======== DATASET ========

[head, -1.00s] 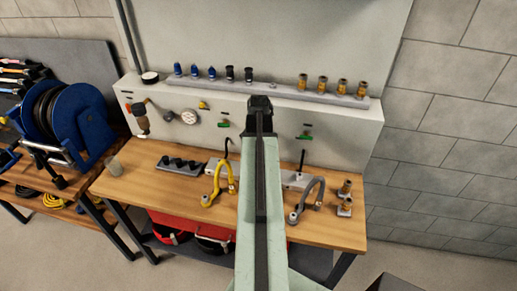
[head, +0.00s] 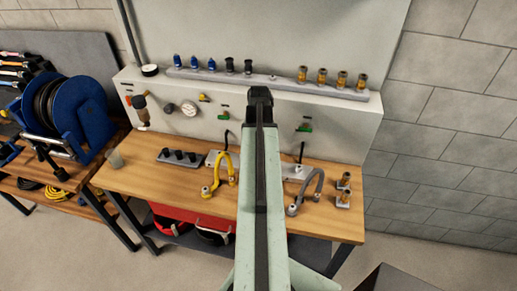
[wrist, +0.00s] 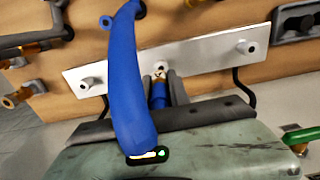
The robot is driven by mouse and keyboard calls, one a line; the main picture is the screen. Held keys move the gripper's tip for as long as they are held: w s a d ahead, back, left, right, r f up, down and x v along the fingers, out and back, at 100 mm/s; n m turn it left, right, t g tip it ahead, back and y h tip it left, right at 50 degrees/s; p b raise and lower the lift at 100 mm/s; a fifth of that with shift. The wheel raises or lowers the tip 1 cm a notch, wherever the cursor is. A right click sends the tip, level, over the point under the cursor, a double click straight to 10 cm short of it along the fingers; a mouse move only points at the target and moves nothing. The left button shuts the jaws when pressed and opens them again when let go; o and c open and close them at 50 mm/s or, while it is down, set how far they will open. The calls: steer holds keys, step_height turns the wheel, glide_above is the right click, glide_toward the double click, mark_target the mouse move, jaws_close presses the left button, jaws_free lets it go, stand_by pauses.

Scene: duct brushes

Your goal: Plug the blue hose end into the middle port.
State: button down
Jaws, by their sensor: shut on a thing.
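My gripper (wrist: 162,92) is shut on the blue hose end (wrist: 158,97) in the wrist view. The blue hose (wrist: 124,70) arches across the left half of that view, close to the camera. The hose end's brass tip points at the middle port (wrist: 160,69) of a pale metal plate (wrist: 205,60). Tip and port overlap in the picture, so I cannot tell whether they touch. The left port (wrist: 86,83) and right port (wrist: 244,47) stand apart on each side. In the head view my arm covers the blue hose and the plate's middle.
A yellow hose (head: 230,168) and a grey hose (head: 316,187) stand on the bench (head: 160,194) on either side of my arm. Brass fittings (head: 343,190) sit at right, a dark rail (head: 182,158) at left. A green handle (wrist: 302,135) is near my wrist.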

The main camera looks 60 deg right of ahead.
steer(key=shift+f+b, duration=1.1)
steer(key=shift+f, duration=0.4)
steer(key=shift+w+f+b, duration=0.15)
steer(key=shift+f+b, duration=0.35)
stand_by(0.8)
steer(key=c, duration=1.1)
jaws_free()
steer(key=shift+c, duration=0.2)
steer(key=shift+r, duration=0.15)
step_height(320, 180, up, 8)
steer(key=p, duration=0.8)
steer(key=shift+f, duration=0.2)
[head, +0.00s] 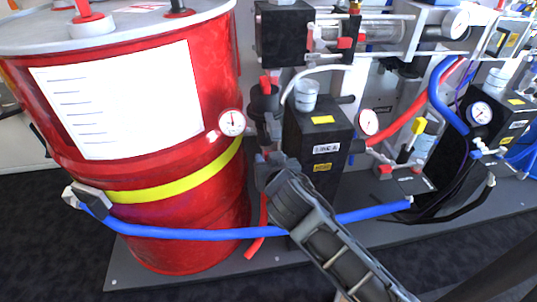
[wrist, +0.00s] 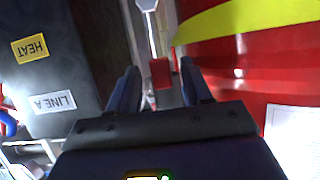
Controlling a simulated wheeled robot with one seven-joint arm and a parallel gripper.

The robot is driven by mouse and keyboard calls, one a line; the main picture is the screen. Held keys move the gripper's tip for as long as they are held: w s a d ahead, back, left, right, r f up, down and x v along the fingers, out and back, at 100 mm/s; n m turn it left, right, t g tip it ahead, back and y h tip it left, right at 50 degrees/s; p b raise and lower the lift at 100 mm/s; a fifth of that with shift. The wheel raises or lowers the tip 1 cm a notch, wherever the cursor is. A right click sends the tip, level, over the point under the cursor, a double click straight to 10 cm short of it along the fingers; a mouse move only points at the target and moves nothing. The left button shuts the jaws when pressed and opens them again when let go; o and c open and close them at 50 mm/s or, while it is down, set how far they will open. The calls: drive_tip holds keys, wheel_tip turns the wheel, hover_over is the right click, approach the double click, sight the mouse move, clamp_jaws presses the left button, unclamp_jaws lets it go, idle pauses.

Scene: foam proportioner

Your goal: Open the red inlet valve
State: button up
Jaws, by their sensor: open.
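The red valve handle (wrist: 160,72) shows in the wrist view as a small red block. It lies in line with the gap between the two fingers of my gripper (wrist: 158,82), which is open. A grey metal part runs past it, and contact with the fingers cannot be made out. In the head view my gripper (head: 264,165) is between the red drum (head: 215,185) and the black LINE A box (head: 318,135), and it hides most of the valve. Another red handle (head: 265,85) sits higher up on a black fitting beside a gauge.
A blue hose (head: 185,233) crosses the drum's front and runs behind my arm to the right. A red hose (head: 254,248) hangs below my gripper. Round gauges (head: 232,122) stand close by. The grey base plate (head: 130,265) has some bare room in front.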

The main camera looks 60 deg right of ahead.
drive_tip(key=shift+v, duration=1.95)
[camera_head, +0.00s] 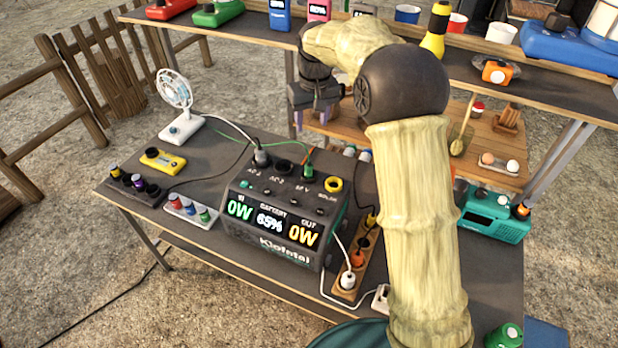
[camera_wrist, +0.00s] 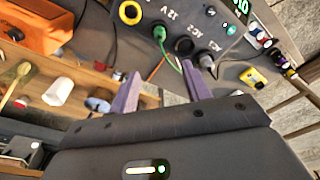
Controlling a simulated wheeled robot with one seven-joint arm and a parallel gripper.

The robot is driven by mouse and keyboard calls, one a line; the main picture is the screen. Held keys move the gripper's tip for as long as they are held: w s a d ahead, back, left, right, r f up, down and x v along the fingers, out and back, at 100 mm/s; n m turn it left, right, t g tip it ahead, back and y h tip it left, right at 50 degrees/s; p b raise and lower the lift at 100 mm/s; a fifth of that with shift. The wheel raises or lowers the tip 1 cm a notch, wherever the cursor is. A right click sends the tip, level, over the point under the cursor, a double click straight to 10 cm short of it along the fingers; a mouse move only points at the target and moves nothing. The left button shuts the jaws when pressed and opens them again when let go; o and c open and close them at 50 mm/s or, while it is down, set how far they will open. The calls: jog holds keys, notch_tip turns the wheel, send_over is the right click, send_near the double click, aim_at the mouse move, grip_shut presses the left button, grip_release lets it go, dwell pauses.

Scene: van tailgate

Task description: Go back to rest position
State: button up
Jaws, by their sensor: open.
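My gripper (camera_head: 318,116) is at the end of my arm, raised above the back edge of the lower table (camera_head: 220,150), behind the power station (camera_head: 272,222). In the wrist view my gripper (camera_wrist: 160,90) shows two purple fingers held apart with nothing between them. The power station also shows in the wrist view (camera_wrist: 217,15), beyond the fingers. Its display reads 65% battery, 0W in and 0W out. A green plug (camera_head: 307,172) and a dark plug (camera_head: 262,157) sit in its top sockets. My arm covers part of the table's right side.
A white fan (camera_head: 176,100), yellow device (camera_head: 163,160) and teal radio (camera_head: 494,212) stand on the table. A wooden power strip (camera_head: 352,270) lies beside the station. Behind is a higher shelf (camera_head: 400,55) holding cups and devices. A wooden fence (camera_head: 95,75) stands left.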

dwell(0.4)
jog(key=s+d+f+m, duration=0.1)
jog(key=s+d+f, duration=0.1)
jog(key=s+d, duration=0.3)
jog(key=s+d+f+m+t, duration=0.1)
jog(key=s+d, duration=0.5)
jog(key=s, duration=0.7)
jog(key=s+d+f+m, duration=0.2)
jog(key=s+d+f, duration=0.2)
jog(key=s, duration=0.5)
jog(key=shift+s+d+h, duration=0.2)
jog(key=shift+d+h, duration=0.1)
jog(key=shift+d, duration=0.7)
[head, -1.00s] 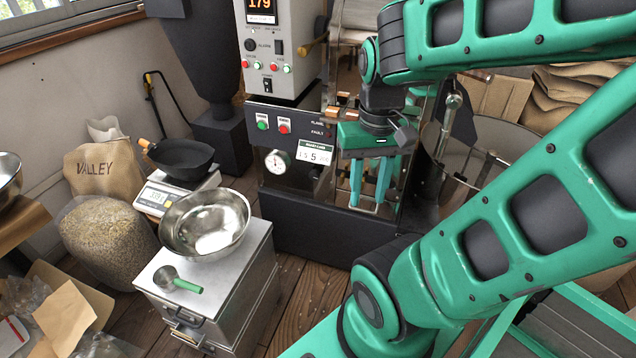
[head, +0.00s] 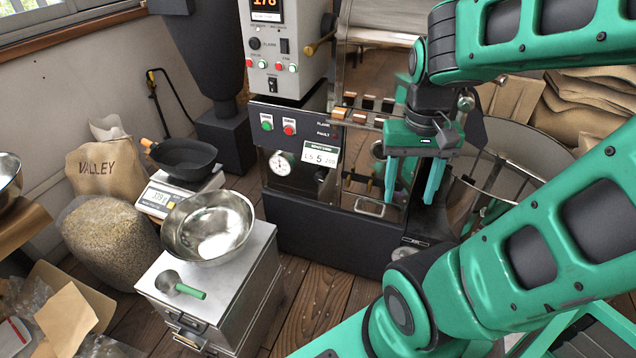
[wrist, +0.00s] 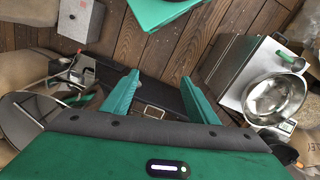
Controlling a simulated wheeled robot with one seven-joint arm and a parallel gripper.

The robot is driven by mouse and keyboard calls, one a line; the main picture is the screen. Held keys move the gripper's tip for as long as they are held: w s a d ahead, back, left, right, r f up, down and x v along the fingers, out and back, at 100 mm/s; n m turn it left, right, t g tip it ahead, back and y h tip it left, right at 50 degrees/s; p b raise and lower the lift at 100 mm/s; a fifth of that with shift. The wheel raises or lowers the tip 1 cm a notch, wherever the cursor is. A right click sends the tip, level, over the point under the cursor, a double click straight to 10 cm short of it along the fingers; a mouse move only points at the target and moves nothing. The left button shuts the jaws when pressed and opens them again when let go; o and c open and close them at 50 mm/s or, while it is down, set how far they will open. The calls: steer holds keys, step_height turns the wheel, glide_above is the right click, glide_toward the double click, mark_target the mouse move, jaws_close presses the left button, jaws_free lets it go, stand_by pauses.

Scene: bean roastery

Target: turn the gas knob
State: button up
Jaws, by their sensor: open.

========

EXERCISE PROMPT
Copy each line above that contains the string "Your".

FINISHED TASK
Your goal: Plug the blue hose end into the middle port.
Your goal: Open the red inlet valve

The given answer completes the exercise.